§ **TASK BRIEF**
Copy exactly the lines from the one containing "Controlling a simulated" to the one containing "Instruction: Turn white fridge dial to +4", both lines included, and nothing else.

___

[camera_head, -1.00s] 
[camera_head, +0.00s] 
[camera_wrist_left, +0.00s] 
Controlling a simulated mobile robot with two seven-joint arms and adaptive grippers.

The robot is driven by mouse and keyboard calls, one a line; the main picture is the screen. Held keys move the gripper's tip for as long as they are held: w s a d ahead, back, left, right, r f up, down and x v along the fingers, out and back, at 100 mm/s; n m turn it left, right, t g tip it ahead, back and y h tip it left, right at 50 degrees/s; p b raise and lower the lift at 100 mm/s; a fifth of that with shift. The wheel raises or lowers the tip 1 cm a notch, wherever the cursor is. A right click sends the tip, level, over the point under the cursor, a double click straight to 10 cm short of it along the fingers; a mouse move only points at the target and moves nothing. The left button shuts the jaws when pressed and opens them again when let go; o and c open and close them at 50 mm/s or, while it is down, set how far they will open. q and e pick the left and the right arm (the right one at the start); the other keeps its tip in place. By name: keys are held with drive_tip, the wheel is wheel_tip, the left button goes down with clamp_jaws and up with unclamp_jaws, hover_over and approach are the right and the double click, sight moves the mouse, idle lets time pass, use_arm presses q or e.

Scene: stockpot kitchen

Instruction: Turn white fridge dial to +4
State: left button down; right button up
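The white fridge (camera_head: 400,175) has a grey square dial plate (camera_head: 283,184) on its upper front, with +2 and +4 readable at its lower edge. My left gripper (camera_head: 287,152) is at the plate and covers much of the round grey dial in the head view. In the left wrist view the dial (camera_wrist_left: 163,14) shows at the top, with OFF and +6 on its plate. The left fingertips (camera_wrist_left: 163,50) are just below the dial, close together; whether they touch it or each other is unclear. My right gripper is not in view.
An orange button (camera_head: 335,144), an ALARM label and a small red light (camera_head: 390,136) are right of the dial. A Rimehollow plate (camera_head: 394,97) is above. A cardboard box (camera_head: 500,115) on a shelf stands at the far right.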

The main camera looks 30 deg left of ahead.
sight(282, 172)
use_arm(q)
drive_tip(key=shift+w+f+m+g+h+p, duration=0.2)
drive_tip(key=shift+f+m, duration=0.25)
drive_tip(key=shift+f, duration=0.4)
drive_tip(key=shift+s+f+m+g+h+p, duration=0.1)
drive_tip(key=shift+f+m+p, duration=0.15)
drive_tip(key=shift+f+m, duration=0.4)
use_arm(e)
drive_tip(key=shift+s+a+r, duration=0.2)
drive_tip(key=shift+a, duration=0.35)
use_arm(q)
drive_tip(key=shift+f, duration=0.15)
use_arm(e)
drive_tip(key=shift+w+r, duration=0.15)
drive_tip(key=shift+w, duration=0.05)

___

§ **ANSWER FOR THE TASK**
Controlling a simulated mobile robot with two seven-joint arms and adaptive grippers.

The robot is driven by mouse and keyboard calls, one a line; the main picture is the screen. Held keys move the gripper's tip for as long as they are held: w s a d ahead, back, left, right, r f up, down and x v along the fingers, out and back, at 100 mm/s; n m turn it left, right, t g tip it ahead, back and y h tip it left, right at 50 degrees/s; p b raise and lower the lift at 100 mm/s; a fifth of that with shift. The wheel raises or lowers the tip 1 cm a notch, wherever the cursor is. A right click sends the tip, level, over the point under the cursor, a double click straight to 10 cm short of it along the fingers; a mouse move only points at the target and moves nothing. The left button shuts the jaws when pressed and opens them again when let go; o and c open and close them at 50 mm/s or, while it is down, set how far they will open. q and e pick the left and the right arm (the right one at the start); the other keeps its tip in place. By name: keys are held with drive_tip, the wheel is wheel_tip, the left button goes down with clamp_jaws and up with unclamp_jaws, hover_over and approach are the right and the double click, sight moves the mouse, idle lets time pass, use_arm presses q or e.

Scene: stockpot kitchen

Instruction: Turn white fridge dial to +4

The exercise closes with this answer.